-- BEGIN --

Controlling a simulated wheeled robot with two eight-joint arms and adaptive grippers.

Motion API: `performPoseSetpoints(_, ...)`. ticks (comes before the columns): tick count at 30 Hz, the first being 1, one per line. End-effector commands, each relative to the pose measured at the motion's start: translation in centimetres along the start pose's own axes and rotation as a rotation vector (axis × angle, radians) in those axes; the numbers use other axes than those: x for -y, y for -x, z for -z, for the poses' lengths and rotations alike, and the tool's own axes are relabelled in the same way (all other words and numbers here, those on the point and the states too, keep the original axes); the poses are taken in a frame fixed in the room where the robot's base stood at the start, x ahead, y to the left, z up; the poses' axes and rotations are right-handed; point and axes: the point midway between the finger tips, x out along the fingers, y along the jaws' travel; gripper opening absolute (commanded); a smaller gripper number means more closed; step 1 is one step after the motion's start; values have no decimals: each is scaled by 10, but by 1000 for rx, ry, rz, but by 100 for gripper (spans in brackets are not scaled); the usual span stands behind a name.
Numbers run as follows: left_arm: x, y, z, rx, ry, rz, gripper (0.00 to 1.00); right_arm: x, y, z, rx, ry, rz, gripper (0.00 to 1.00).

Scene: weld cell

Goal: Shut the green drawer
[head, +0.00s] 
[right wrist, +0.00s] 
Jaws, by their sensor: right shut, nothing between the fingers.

-- END --

**INSTRUCTIONS FOR THE TASK:** Repeat exactly, and only, the lines from the line with "[head, +0.00s]" through the end of the listing above, both ends included.

**TASK OUTPUT:**
[head, +0.00s] 
[right wrist, +0.00s] 
Jaws, by their sensor: right shut, nothing between the fingers.

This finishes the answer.